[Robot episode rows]
* * *

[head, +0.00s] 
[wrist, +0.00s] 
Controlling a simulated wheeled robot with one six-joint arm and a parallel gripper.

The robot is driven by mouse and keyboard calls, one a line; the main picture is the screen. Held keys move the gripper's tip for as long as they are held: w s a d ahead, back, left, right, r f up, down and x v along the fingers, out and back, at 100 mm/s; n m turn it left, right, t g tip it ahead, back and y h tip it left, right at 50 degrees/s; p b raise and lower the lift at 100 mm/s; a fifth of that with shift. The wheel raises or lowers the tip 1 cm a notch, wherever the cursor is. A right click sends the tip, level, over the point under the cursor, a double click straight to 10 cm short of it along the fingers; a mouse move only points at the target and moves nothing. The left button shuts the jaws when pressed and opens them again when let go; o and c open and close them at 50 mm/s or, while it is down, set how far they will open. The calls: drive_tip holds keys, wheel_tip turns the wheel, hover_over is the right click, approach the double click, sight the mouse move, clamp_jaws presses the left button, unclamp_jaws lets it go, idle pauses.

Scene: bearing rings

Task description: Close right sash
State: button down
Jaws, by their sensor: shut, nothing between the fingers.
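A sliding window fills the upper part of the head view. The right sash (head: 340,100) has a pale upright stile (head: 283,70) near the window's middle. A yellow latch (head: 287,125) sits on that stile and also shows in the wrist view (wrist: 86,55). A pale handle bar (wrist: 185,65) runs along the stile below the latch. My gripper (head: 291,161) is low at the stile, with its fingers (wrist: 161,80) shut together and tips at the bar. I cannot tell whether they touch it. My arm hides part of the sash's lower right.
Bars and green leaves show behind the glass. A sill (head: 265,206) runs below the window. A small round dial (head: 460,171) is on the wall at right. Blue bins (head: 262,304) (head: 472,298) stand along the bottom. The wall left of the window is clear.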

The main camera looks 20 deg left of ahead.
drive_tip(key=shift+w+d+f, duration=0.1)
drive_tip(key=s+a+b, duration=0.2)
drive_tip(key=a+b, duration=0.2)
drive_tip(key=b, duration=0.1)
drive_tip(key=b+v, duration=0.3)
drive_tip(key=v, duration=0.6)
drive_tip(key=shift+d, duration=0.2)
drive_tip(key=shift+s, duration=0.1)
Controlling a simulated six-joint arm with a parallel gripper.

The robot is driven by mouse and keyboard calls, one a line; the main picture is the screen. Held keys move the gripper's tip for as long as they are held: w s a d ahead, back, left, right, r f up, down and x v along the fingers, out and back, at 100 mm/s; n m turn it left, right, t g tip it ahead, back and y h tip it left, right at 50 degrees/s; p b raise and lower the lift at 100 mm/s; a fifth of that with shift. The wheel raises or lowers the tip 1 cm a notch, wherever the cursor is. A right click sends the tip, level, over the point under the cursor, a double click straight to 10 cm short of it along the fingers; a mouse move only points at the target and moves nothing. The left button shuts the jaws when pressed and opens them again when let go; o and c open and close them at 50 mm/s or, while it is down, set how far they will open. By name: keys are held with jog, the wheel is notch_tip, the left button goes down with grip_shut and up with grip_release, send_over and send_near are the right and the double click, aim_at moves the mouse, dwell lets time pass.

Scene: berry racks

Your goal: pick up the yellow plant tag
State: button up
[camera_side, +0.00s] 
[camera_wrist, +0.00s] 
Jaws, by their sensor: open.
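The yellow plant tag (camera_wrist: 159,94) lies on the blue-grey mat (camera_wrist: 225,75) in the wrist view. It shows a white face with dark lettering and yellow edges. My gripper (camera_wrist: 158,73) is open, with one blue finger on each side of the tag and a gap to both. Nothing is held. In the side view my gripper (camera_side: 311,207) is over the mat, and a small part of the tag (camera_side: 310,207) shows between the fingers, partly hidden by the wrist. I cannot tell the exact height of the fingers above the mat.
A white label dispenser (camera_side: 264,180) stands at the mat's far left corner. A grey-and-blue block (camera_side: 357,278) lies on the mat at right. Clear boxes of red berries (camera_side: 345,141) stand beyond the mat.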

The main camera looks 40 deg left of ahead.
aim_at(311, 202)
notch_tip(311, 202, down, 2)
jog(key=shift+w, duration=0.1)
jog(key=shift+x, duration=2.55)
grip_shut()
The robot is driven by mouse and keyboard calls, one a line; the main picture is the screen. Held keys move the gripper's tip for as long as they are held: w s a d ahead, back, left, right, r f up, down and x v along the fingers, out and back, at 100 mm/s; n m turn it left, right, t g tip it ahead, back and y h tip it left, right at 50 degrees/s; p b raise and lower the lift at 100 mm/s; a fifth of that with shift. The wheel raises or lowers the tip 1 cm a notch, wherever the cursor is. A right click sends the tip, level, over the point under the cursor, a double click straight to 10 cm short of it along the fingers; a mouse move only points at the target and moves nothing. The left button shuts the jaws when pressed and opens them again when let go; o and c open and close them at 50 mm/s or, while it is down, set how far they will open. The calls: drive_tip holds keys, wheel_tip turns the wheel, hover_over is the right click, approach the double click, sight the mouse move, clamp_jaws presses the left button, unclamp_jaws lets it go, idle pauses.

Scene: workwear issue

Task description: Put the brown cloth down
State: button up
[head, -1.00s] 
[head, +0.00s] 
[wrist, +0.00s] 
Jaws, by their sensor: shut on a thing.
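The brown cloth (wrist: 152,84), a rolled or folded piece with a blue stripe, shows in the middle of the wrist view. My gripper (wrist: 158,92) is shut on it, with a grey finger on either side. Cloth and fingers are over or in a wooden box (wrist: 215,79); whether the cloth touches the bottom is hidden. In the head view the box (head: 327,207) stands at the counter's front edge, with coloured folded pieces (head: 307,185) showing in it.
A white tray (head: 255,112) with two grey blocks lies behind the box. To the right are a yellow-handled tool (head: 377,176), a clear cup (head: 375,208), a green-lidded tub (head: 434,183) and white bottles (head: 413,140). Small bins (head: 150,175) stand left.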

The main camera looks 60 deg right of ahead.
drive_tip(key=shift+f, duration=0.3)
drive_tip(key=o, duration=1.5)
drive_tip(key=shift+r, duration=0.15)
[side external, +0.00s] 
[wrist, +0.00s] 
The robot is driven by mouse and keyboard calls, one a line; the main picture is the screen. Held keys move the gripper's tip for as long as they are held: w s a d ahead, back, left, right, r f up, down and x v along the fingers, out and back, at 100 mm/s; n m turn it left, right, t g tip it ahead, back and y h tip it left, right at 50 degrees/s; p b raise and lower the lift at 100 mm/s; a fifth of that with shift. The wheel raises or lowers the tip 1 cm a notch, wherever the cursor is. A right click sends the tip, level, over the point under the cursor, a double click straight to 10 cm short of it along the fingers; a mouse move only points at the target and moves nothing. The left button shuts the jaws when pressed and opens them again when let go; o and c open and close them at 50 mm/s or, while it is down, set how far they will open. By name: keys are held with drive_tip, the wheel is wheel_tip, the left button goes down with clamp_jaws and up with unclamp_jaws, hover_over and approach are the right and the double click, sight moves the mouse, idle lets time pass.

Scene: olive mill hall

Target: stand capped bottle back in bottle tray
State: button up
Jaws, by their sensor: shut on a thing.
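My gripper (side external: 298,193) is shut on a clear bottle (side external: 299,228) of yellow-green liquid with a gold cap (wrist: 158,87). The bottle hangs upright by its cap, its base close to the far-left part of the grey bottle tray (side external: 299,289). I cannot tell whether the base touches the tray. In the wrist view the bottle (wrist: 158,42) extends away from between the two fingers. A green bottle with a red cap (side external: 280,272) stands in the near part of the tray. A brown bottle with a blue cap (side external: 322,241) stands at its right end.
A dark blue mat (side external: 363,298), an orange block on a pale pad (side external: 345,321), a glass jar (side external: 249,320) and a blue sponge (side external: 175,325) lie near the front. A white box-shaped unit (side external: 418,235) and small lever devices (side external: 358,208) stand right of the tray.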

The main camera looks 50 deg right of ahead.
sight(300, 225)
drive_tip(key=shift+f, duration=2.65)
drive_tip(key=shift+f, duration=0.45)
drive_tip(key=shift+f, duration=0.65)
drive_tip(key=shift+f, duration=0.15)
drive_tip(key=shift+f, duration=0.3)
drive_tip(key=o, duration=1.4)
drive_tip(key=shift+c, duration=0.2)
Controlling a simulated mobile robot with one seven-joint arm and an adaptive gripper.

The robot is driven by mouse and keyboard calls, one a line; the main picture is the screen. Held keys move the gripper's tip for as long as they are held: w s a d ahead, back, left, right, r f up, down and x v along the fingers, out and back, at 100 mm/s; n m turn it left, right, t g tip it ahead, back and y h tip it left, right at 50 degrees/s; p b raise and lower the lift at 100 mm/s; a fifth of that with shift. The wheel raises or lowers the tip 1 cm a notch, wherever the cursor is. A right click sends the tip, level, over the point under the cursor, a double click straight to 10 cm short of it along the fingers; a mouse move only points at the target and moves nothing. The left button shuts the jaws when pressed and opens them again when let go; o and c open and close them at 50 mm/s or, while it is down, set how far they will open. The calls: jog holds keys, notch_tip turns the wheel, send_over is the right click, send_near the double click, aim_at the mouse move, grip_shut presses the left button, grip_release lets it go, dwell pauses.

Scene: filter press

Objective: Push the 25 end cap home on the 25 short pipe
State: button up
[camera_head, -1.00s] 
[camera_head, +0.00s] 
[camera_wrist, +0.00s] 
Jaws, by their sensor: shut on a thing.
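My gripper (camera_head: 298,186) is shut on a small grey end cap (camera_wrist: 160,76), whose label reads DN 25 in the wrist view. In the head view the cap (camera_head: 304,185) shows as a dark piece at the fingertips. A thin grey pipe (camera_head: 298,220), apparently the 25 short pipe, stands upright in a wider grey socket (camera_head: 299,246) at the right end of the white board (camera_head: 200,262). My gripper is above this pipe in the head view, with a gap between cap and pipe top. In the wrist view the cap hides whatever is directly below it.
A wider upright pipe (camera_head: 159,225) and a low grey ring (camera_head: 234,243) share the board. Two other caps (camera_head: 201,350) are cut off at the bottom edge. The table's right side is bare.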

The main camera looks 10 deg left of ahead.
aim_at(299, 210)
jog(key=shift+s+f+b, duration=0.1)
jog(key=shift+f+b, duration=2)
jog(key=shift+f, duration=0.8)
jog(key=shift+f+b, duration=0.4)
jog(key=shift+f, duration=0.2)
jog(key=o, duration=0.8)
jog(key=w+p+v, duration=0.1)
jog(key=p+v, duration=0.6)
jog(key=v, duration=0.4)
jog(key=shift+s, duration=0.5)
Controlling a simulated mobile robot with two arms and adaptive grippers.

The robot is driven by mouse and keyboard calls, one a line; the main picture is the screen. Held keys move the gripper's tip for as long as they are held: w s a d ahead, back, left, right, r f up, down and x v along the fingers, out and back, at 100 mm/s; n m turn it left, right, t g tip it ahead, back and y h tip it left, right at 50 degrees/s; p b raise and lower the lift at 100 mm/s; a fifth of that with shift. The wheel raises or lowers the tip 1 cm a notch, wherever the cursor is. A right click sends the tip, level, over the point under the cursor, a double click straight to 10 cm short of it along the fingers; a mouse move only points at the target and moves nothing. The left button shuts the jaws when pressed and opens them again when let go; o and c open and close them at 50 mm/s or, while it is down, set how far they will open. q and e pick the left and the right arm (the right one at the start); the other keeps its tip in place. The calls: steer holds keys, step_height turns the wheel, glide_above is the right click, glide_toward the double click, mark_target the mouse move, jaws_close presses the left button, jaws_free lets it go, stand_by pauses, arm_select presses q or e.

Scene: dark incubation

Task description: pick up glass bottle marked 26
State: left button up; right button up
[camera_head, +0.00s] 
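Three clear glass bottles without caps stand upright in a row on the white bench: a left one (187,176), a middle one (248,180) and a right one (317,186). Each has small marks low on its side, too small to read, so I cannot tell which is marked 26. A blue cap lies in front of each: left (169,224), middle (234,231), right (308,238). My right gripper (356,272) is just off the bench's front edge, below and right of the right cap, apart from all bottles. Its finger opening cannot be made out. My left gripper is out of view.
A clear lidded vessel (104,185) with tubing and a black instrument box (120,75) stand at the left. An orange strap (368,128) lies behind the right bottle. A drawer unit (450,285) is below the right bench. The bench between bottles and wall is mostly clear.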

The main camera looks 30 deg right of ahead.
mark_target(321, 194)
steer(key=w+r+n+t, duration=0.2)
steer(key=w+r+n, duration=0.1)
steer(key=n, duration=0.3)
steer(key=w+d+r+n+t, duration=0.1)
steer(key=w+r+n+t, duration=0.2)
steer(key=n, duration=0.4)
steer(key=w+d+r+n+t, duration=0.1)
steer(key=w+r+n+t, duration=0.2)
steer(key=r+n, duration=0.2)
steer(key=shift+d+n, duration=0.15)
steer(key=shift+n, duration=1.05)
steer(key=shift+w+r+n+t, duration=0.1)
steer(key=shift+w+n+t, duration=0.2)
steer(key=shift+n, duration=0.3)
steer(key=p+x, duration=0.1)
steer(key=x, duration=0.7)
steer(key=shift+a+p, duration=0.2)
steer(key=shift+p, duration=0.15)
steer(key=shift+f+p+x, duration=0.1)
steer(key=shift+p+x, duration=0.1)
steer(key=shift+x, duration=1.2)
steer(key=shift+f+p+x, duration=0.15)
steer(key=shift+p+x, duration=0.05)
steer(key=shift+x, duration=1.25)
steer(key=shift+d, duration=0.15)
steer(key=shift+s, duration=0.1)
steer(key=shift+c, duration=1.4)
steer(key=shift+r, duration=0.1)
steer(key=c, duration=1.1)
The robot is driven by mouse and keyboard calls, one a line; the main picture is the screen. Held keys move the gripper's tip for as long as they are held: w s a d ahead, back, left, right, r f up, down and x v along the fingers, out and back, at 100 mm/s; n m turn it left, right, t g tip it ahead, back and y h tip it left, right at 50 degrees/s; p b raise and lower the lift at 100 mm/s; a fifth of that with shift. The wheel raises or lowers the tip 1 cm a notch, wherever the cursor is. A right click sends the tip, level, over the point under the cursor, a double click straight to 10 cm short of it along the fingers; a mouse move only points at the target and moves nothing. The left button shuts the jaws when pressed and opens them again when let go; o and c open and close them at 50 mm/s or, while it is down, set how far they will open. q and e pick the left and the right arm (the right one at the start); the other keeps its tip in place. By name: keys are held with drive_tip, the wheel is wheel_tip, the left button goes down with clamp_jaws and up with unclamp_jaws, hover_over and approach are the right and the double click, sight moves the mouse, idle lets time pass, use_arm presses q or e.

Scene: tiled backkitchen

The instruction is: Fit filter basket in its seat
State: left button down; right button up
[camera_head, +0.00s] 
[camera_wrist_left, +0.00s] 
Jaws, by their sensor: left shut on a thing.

* * *

• **WRITTEN INSTRUCTION**
From the data above, gather every line that includes the word "Scene".

• **OUTPUT FOR THIS EXERCISE**
Scene: bearing rings
Scene: berry racks
Scene: workwear issue
Scene: olive mill hall
Scene: filter press
Scene: dark incubation
Scene: tiled backkitchen

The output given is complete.